PHIL 240A. HANDOUT #7.
VARIETIES OF NONCONSEQUENTIALIST ETHICAL THEORIES
An ANTI-CONSEQUENTIALIST Ethical Theory is a general normative theory of morality according to which the rightness or wrongness of an act, system of rules, etc., in no way depends on the (non-moral) goodness or badness of the consequences. (e.g., Kant's moral theory is anti-consequentialist)
A NON-CONSEQUENTIALIST Ethical Theory is a general normative theory of morality that is not Consequentialist--that is, a theory according to which the rightness or wrongness of an act, system of rules, etc. depends, at least in part, on something other than the (non-moral) goodness or badness of the consequences. Obviously, Anti-Consequentialism implies Non-Consequentialism, but not vice versa. It is possible for a Non-Consequentialist (e.g., Rawls) to claim that the (non-moral) goodness or badness of the consequences of an act is relevant to moral rightness or wrongness. A Non-Consequentialist simply claims that (non-moral) goodness or badness of the consequences is not the only thing that determines moral rightness or wrongness.
A DEONTOLOGICAL Ethical Theory is a duty-based Non-Consequentialist Ethical Theory. A duty-based theory is a theory according to which the central moral concept is that of duty (i.e., of the rightness or wrongness of individual choices). A duty-based theory can be contrasted with a sentiment-based or character-based theory (e.g., a Virtue Theory, in which the central moral concept is that of the morally good character or morally good disposition, and which analyzes the rightness or wrongness of individual choices indirectly in terms of the character or dispositions of the agent making the choices).

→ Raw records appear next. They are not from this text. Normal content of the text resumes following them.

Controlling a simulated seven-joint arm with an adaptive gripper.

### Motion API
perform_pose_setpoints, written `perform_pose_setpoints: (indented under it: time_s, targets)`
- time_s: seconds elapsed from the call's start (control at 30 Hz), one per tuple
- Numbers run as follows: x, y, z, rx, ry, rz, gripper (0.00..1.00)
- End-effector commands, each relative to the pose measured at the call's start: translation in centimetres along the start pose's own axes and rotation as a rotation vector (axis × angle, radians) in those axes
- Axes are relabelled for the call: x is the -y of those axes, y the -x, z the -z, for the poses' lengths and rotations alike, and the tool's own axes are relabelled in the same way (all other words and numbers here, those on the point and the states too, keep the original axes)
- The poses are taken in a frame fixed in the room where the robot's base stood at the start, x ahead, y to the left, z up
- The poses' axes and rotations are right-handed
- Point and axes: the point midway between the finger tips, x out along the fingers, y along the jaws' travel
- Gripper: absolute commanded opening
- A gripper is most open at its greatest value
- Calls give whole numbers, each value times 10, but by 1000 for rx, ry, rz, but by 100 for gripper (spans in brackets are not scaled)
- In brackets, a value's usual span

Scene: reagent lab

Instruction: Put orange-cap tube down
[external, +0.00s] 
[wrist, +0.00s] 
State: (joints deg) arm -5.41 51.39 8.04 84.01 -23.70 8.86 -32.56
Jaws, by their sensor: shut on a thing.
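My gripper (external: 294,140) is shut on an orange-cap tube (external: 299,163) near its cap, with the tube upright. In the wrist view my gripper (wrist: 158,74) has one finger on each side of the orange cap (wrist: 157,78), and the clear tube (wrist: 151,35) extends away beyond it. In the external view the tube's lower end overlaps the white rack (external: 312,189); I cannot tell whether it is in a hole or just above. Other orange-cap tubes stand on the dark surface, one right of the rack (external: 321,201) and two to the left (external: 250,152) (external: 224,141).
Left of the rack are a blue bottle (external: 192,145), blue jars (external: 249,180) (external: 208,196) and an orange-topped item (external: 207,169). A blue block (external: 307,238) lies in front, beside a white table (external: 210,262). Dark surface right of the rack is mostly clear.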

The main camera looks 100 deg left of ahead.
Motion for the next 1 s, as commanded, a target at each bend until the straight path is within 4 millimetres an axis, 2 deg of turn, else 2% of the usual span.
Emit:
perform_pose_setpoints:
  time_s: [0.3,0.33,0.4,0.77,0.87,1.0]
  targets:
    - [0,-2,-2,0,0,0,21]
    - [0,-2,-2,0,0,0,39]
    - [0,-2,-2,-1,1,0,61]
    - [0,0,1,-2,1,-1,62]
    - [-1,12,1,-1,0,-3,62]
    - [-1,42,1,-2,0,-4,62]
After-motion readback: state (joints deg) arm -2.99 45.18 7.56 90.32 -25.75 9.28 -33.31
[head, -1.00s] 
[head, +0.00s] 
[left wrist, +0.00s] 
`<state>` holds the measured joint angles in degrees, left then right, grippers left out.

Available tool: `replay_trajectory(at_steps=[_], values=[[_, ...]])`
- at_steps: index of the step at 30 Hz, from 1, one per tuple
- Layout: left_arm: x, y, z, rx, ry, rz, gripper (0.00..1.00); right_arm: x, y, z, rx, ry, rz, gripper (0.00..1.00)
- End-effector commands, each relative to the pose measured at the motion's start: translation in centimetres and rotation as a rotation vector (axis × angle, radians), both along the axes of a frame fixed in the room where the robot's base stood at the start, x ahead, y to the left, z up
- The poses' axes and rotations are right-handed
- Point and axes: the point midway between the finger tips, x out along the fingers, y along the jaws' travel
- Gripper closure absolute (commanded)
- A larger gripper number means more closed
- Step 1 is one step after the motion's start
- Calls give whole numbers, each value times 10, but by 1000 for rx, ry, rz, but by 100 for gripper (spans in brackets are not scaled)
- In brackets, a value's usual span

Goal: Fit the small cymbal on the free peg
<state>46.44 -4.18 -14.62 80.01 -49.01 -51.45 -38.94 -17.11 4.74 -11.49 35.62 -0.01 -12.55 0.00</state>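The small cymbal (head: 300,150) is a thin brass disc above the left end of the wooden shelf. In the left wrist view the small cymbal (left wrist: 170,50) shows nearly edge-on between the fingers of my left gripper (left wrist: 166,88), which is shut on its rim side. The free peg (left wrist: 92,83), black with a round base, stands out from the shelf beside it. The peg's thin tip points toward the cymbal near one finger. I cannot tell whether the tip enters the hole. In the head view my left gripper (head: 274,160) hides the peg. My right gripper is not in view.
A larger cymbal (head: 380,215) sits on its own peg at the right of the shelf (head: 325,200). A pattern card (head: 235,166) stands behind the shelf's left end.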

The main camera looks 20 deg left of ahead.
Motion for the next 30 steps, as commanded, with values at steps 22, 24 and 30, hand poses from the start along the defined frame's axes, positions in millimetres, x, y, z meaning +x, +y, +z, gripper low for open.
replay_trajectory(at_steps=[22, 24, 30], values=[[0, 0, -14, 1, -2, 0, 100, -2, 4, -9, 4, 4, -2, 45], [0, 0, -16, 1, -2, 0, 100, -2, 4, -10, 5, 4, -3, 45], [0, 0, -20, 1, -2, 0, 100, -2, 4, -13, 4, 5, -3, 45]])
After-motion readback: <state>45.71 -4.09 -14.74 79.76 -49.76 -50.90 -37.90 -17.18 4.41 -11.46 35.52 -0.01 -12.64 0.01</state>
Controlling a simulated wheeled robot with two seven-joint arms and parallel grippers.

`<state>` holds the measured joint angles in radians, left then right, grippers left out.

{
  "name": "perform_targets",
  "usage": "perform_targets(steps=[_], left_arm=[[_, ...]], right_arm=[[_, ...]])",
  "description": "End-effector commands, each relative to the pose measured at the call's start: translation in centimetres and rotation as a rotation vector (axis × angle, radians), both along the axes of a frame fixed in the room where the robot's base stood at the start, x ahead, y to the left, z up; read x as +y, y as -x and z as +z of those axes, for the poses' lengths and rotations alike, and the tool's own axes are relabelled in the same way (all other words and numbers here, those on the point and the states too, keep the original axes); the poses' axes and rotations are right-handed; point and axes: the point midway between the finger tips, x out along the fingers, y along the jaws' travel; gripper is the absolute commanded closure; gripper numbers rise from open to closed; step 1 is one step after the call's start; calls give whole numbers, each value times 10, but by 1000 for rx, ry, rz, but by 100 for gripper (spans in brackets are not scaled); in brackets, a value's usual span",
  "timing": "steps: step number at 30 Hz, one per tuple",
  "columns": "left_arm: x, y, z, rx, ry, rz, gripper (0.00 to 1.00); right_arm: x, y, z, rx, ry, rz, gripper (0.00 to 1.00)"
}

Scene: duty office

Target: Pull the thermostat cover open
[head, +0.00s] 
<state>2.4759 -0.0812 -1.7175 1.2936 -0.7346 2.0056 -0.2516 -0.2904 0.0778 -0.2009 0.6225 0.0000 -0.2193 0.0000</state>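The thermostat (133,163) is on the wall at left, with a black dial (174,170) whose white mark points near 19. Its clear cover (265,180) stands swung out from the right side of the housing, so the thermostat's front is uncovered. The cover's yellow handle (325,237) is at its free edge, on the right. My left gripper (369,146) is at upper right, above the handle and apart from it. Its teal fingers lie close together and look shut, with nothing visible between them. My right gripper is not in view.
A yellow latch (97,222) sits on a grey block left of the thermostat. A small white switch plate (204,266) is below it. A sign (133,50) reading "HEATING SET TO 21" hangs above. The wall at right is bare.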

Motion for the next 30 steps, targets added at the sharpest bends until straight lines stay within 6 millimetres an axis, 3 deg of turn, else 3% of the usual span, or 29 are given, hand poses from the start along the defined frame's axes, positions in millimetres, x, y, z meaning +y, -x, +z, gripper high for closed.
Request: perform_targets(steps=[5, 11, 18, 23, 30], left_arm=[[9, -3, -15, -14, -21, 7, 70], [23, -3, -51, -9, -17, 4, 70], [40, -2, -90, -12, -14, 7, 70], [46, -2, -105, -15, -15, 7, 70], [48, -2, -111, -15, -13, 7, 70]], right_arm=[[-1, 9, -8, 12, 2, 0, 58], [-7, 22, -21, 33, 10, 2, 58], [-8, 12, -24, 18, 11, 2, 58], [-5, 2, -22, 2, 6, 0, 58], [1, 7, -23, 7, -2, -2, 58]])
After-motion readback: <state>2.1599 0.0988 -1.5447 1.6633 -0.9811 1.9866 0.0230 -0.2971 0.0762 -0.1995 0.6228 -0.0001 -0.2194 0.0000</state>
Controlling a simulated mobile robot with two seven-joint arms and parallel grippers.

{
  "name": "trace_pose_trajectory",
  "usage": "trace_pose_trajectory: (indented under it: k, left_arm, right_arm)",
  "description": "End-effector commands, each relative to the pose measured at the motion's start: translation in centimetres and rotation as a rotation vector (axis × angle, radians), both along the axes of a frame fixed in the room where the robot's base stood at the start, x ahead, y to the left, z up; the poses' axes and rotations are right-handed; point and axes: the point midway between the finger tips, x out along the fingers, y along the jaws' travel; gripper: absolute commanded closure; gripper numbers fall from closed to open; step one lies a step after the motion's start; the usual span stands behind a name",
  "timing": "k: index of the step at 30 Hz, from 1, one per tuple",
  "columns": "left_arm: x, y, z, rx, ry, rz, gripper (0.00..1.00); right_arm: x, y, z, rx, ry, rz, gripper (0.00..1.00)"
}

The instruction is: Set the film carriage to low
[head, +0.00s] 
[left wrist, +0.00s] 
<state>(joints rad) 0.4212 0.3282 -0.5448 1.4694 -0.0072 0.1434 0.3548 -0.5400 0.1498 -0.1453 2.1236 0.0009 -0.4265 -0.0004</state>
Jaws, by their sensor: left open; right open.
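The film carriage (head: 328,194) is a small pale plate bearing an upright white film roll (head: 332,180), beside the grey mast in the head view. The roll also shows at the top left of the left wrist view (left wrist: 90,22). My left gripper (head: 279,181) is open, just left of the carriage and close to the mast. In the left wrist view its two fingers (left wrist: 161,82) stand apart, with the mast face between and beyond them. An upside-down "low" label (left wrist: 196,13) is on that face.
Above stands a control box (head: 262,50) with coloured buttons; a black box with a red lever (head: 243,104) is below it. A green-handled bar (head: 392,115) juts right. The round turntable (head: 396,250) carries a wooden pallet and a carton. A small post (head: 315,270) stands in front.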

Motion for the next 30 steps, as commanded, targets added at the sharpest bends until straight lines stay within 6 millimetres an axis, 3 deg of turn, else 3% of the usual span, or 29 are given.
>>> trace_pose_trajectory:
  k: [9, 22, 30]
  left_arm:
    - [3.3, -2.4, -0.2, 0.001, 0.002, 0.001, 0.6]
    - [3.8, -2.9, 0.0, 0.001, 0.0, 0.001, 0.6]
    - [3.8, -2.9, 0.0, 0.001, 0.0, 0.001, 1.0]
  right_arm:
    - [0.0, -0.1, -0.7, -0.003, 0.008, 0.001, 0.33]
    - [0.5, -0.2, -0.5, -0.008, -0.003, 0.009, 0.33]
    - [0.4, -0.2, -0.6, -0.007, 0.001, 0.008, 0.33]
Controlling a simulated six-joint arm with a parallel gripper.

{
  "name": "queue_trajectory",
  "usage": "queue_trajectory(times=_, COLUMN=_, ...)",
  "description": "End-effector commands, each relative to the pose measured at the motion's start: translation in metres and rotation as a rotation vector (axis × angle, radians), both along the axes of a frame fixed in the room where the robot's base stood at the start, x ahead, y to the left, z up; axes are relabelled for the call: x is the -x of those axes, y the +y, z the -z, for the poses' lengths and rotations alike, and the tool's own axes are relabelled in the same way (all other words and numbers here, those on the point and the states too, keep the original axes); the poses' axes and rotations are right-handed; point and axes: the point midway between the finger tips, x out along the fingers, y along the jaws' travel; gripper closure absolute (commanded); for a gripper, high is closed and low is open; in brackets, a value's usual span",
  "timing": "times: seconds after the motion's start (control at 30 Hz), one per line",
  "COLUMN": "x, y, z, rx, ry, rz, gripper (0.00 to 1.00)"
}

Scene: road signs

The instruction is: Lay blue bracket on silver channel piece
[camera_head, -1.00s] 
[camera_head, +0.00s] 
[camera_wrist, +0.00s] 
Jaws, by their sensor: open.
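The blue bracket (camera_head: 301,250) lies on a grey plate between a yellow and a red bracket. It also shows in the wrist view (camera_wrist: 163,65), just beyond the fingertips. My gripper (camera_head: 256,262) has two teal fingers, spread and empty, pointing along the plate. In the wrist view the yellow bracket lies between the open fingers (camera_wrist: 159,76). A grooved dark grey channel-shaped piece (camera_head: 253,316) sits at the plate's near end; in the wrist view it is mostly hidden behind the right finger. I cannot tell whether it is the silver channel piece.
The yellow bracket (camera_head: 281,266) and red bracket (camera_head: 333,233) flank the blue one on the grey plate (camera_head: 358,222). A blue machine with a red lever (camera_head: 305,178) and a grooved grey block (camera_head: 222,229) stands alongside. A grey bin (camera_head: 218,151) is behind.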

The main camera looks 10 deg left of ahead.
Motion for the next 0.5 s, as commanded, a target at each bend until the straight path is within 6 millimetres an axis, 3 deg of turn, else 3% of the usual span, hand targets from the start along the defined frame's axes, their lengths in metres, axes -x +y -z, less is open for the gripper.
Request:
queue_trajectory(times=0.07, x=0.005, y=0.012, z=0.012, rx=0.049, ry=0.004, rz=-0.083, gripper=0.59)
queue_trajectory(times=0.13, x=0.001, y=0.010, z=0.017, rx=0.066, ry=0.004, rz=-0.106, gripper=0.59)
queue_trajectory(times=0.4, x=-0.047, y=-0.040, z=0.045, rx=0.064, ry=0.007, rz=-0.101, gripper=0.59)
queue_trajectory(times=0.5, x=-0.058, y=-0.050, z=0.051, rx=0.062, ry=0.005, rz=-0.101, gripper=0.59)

VARIETIES OF DEONTOLOGICAL ETHICAL THEORIES
(Varieties Correspond to the Four Levels of Moral Disagreement)
An ACT DEONTOLOGICAL (or PARTICULARIST) Ethical Theory is a deontological theory that accords logical priority to particular moral judgments, rather than to rules or principles. (All Act Deontological Theories can be summarized as follows: “Do the right thing!”)
A RULE DEONTOLOGICAL Ethical Theory (e.g., W.D. Ross) is a deontological theory which accords logical priority to rules (e.g., "Do not lie"), rather than to particular judgments or to principles. (Ross accords logical priority to the rules stating conditional or prima facie duties. He does not assume that there are general principles for resolving conflicts among the prima facie duties.)
A GENERAL-PRINCIPLE DEONTOLOGICAL Ethical Theory is a deontological theory that accords logical priority to general principles (e.g., the Rawlsian principle that one ought to be willing to cooperate on fair terms of social cooperation).
A BASIC-PRINCIPLE DEONTOLOGICAL Ethical Theory is a deontological theory which claims to derive general principles of morality from the most basic or fundamental normative principles (e.g., Kant's claim to have derived the moral law (the categorical imperative) from the fundamental principles (laws) of rationality—especially, the law of Non-Contradiction).